## Begin DATASET EXTRACT

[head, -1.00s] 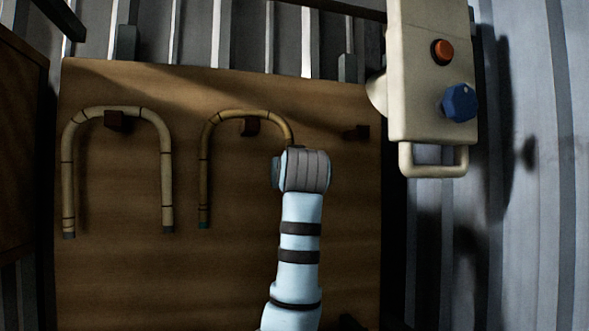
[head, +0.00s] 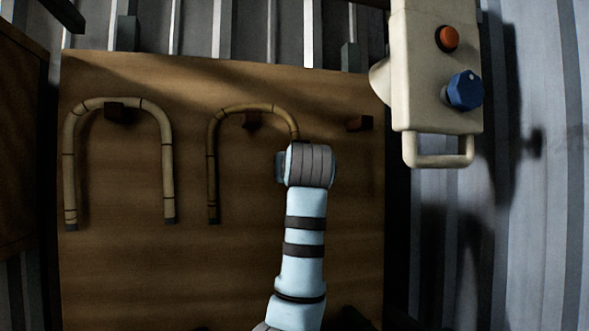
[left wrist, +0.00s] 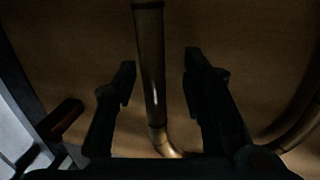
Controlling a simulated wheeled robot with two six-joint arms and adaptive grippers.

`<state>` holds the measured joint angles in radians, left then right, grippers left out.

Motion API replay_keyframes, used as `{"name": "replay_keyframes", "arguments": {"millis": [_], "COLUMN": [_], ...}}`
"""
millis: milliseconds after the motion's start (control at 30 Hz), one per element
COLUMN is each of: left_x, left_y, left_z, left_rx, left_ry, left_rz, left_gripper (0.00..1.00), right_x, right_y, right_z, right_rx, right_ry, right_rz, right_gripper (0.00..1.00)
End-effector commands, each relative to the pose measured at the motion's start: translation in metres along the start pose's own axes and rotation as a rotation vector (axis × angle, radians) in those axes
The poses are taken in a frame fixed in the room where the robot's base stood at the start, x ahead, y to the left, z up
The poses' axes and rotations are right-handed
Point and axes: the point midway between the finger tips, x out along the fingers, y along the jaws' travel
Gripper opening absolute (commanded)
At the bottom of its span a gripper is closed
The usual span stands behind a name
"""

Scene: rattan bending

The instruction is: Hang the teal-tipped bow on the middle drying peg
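The thinner brown bow (head: 212,165) is in the middle of the board in the head view, legs down. Its arch passes just above the middle peg (head: 252,121); I cannot tell if it rests on it. Its left tip looks dark, and its right leg is hidden behind my left arm. My left gripper (head: 305,150) hides its fingers in the head view. In the left wrist view the left gripper (left wrist: 160,75) is open, its fingers on either side of the bow's leg (left wrist: 150,60), with gaps visible on both sides. My right gripper is not in view.
A paler bow (head: 166,165) hangs at the left peg (head: 121,112). The right peg (head: 360,123) is bare. A cream control box (head: 430,85) with a red button and blue knob stands right of the board (head: 130,285). The lower board is clear.

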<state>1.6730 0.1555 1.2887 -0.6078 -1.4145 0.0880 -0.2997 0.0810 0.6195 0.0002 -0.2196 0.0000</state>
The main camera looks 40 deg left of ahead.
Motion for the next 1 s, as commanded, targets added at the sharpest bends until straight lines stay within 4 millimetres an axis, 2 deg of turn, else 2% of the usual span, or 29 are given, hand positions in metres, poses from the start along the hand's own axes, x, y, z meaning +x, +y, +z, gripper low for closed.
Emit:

## End DATASET EXTRACT

* **WHAT TO WORK ON**
Locate the lines above that hold the word "robot". Show every one of them.

* **WRITTEN RESPONSE**
Controlling a simulated wheeled robot with two six-joint arms and adaptive grippers.
The poses are taken in a frame fixed in the room where the robot's base stood at the start, x ahead, y to the left, z up

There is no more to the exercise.